Dickens comienza su obra con y en la escuela, mostrando sus efectos, los efectos del sistema utilitarista que se estaba desarrollando para hacer individuos destinados a un sistema más amplio que es básicamente productivo. Se forma a las personas para obtener el rendimiento máximo en sus trabajos. Se forma para producir. La persona no es el eje sino la producción; es una pieza. El sistema educativo produce personas que producirán con eficacia.

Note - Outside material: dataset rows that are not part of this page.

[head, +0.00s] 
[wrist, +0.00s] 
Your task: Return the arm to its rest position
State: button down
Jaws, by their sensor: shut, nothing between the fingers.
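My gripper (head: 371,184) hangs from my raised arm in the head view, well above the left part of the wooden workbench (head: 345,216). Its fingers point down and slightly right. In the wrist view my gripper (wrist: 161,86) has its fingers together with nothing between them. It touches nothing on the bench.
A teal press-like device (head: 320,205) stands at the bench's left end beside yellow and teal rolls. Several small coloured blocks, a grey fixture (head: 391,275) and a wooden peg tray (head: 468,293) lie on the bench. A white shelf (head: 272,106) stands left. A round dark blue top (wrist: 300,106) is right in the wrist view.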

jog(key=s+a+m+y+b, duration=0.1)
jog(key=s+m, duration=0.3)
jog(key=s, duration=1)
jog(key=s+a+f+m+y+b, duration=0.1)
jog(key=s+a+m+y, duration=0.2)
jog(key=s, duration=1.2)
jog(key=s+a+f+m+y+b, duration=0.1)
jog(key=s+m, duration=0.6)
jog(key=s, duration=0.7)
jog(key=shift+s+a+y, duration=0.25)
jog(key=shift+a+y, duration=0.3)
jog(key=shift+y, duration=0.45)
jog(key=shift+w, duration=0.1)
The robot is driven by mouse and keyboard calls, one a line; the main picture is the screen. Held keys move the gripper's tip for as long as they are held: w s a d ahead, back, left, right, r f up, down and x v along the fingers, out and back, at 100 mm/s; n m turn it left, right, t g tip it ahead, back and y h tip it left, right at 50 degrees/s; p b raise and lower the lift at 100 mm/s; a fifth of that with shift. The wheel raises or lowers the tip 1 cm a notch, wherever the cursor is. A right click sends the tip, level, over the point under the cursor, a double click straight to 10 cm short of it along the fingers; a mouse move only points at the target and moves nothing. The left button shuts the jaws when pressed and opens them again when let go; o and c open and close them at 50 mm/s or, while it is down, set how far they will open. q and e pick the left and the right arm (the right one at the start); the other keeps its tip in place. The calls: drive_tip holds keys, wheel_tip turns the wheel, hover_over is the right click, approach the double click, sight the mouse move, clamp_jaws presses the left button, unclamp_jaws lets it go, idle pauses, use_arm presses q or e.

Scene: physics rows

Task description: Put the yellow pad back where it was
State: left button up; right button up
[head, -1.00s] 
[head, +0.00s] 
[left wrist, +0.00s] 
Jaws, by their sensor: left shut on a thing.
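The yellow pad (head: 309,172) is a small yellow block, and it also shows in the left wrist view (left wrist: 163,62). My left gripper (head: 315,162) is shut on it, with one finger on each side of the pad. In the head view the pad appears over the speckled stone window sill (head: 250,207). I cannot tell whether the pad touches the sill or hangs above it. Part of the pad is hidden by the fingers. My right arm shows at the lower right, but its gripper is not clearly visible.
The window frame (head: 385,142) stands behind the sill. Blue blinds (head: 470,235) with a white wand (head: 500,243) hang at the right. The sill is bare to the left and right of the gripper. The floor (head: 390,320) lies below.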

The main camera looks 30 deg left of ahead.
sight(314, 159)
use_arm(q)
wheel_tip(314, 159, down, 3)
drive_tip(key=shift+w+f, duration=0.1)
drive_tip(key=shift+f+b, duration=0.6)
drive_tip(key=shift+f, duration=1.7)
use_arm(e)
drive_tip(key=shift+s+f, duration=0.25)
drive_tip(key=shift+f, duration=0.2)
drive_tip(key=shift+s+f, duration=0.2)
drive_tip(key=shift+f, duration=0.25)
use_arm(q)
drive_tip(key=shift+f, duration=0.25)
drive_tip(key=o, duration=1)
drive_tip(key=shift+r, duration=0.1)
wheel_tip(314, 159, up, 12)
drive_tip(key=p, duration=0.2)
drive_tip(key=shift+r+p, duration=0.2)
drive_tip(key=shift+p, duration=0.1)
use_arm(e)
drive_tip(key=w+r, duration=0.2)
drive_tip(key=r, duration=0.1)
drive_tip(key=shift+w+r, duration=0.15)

—¡Hechos, hechos, hechos! —dijo el caballero. Y «¡Hechos, hechos, hechos!» repitió Thomas Gradgrind.
—Has de guiarte y dejarte gobernar en todas las cosas —dijo el caballero— por los hechos. Esperamos contar, antes de que pase mucho tiempo, con un consejo de hechos, compuesto por comisarios de hechos, que forzarán a la gente a ser personas de hechos y nada más que de hechos. Tienes que desterrar por completo la palabra imaginación. No has de tener nada que ver con ella. No habrás de tener, en ningún objeto de uso ni en ningún adorno, nada que esté en contradicción con los hechos. […] Ese es el nuevo descubrimiento. Eso son hechos. Eso es buen gusto. (22)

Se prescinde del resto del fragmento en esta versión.